Thermal power generation is the other most important source of carbon dioxide. Coal contains about 80 per cent more carbon per unit of energy than gas does, and oil con­tains about 40 per cent more.

Oceans and rainforests naturally produce nitrous oxide, another greenhouse gas commonly known as laughing gas. It is hugely emitted during the production of nylon, nitric acid, and fertilizers.

Deforestation is responsible for 25 per cent of all carbon emissions, by the burning and cutting of about 34 million acres of trees every year. We are losing millions of acres of rainforests a year, the equivalent in area to the size of Italy.

The destruction of tropical forests alone is throwing hun­dreds of millions of tons of carbon dioxide into the atmos­phere every year. Globally we are also losing temperate for­ests which accounts for an absorption rate of two billion tons of carbon annually. In the temperate forests of Siberia alone, the earth is losing 10 million acres per year.

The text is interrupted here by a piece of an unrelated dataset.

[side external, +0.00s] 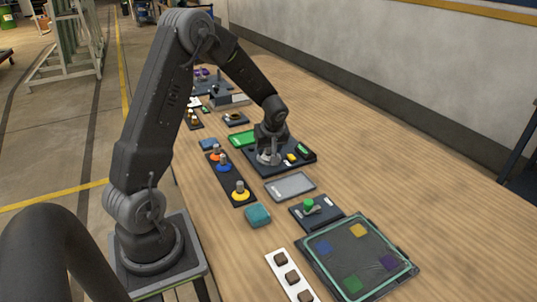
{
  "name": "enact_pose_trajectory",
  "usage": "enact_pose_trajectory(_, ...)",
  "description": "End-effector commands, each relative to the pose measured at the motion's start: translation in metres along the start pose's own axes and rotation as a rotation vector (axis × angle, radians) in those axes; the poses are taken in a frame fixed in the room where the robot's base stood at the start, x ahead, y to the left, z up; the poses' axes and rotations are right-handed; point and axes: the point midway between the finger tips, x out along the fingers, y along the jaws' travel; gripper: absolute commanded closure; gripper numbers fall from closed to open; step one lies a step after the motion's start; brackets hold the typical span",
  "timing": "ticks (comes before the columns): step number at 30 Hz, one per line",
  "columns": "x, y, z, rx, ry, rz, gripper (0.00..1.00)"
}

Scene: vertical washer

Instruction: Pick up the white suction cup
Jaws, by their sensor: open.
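My gripper (268,157) points down over a black tray (283,170) in the middle of the table, close to its left part. Its jaws are open, though they look small from here. A pale grey-white shape shows right at the fingertips. I cannot tell whether it is the white suction cup or part of the gripper. No other clear white suction cup stands out. A yellow piece (291,158) and a green piece (302,150) sit on the tray to the right of my gripper.
A black strip with coloured knobs (239,191) lies to the left. Nearer are a grey plate (290,186), a teal block (257,215), a green-knobbed box (315,212) and a large pad with coloured squares (357,230). The table's right side (430,200) is clear.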

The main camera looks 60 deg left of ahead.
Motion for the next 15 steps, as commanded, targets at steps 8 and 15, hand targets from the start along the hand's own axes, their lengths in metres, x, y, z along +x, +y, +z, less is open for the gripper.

Awareness and energy-efficiency are the mantras to mini­mize the impact. When replacing home appliances, use en­ergy efficient models. Replacement of incandescent light bulbs with compact fluorescent bulbs will make a big difference. Place an insulating cover around water heater. Insulate walls and ceilings, and lower heating bills. Keep the door of the room shut not in use while cooling/heating your house. Al­ways carry your own cloth/jute bag while shopping for gro­ceries. Say no to plastic bags. Encourage your family mem­bers and neighbours to take public transit whenever possible.

Save trees and plant as much as possible. It is a cost-efficient and easy way to slow global warming. Proper maintenance of your vehicles and efficient driving, encouraging community carpooling will save fuels and check the emission of green­house gases. Inform the concerned enforcement agency e.g. traffic police if you find a vehicle with heavy emission in the traffic. Start a debate within your organization to use as much units of renewable energy sources as possible for internal consumption.